Die Freiwillige Feuerwehr Selm war ab 18.15 Uhr vor Ort, wie Feuerwehrchef Thomas Isermann sagt: eine Aufgabe für den Löschzug 1, die noch bis nach 20 Uhr dauerte. Die besondere Herausforderung: Zu dem Zeitpunkt, als die Einsatzkräfte eintrafen, war noch nichts über die Art der in dem großen Gebäude gelagerten Flüssigkeiten bekannt. „Unsere Aufgabe war es, die Stoffe sicherzustellen und zu analysieren.“ Dafür galt zum Eigenschutz ein hoher Sicherheitsstandard, wie Isermann betont. Seine ehrenamtlich tätigen Kolleginnen und Kollegen in den orangefarbenen Spezialanzügen konnten nach entsprechender Vorarbeit aber aus dem Innern des Gebäudes Entwarnung geben: „Es besteht keine akute Gefahr.“ Um was genau es sich handelte, teilte Isermann nicht mit. Nur so viel: Die Feuerwehr habe daraufhin ihre Maßnahmen eingestellt. Und andere haben Maßnahmen ergriffen.

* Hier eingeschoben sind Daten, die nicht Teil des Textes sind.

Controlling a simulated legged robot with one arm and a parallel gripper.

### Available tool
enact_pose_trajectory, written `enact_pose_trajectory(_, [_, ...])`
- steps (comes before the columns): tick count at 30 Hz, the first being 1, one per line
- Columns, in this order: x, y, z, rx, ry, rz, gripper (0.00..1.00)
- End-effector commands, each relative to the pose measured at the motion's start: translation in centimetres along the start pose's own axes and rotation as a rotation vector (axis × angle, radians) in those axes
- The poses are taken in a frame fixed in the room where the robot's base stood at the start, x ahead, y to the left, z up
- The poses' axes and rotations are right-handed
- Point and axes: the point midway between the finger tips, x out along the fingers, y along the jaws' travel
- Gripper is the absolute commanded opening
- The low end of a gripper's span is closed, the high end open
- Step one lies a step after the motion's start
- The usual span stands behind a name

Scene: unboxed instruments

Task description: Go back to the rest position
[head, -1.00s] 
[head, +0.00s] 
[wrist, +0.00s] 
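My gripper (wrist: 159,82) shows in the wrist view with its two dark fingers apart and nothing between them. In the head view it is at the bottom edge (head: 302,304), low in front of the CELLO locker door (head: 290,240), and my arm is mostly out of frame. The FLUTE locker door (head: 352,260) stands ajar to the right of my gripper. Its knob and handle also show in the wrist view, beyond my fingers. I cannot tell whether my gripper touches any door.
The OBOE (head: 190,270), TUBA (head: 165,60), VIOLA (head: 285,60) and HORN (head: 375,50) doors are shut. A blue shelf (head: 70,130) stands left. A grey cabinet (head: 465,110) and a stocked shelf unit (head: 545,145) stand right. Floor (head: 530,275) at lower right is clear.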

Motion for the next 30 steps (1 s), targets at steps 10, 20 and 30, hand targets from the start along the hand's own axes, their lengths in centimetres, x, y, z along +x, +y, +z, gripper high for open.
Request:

Stadt beauftragt Entsorger
Wie Stadtsprecher Malte Woesmann bestätigt, hatte der Rettungsdienst das Ordnungsamt der Stadt Selm gerufen. Mitarbeiter, die Rufbereitschaft hatten, waren vor Ort. Wenig später auch der Eigentümer der Alten Molkerei, ein Geschäftsmann aus Lüdinghausen. Bei ihnen blieb es nicht. Denn die in der Molkerei vorgefundene Flüssigkeit musste fachgerecht entsorgt werden, wie die Vertreter der Stadt Selm befanden: keine Aufgabe für die Feuerwehr, sondern für eine Fachfirma. „Auftraggeber war die Stadt Selm“, so Woesmann auf Anfrage. Der Gebäudeeigentümer habe aber eine Kostenübernahme des Einsatzes zugesichert.
Woesmann lüftete auch das Geheimnis, um was für eine Art Flüssigkeit es sich handelte: „Schwefelsäure und ähnliche Stoffe.“ Schwefelsäure - selbst verdünnt - kann Augen- und Hautverletzungen verursachen. Der Arbeitsschutz schreibt beim Umgang mit entsprechenden Stoffen „unbedingt eine Schutzbrille, geeignete Schutzhandschuhe und einen geschlossenen Laborkittel“ vor. Für Schülerversuche in der Sekundarstufe I wird empfohlen, nur mit der verdünnten, zehnprozentigen Lösung zu arbeiten. Der Privatbesitz von konzentrierter Schwefelsäure ist in der EU verboten. Frei ist die verdünnte Säure bis 15 Prozent.
Kauf oder Enteignung?
Hat der Eigentümer einen Fehler gemacht, weil er die Chemikalien in der Alten Molkerei frei zugänglich gelagert hatte? Stadtsprecher Malte Woesmann widerspricht. Bei der Alten Molkerei handele es sich schließlich um ein Privatgrundstück. Und da seien die Regeln eindeutig: Es sei eben nicht frei zugänglich und dürfe nicht ohne Zustimmung des Eigentümer betreten werden. Spuren auf dem Grundstück und in und an dem Gebäude verraten, dass sich nicht nur der Zwölfjährige und seine Freunde darüber hinweg gesetzt haben in der Vergangenheit. Das soll künftig nicht mehr möglich sein, wie Woesmann mitteilt: Der Grundstückseigentümer habe anlässlich des Einsatzes zugesichert, „das Gebäude, unter anderem durch Zumauern der Eingänge, zu sichern.“

Zugemauerte Türen werden die Alte Molkerei nicht schöner machen, an der jeder vorbeikommt, der aus Westen nach Selm fährt. Dass es sich bei dem zunehmen verfallenden Gebäudekomplex um einen „Schandfleck“ handelt, steht in Selm schon jetzt außer Frage: ein Ärgernis, das regelmäßig in den politischen Gremien hohe Wellen schlägt - bislang aber ohne Wirkung. Denn alle Anläufe der Stadt Selm, die Schrottimmobilie in zentraler Lage dem bisherigen Eigentümer abzukaufen, sind bislang gescheitert. „An der Höhe des Kaufpreises“, wie Woesmann sagt.
Eine mögliche Enteignung prüfe die Stadtverwaltung derzeit nicht, so Woesmann. Wohl auch, weil die Erfolgsaussichten gering sind, wie der Stadtsprecher bereits vor zwei Jahren sagte. Nur, wenn von dem Gebäude Gefahren ausgingen, bestehe eine Chance, das im Grundgesetz verbürgte Eigentumsrecht auszuhebeln. Es bleibt damit so, wie es bereits 2006 der Selmer Rat beklagt hat: „ Der illegal errichtete Anbau sowie der städtebauliche Zustand des gesamten Umfeldes sind ein öffentliches Ärgernis und ein Gefahrenpunkt nicht nur für Kinder.“ 17 Jahre später hat sich daran nichts geändert.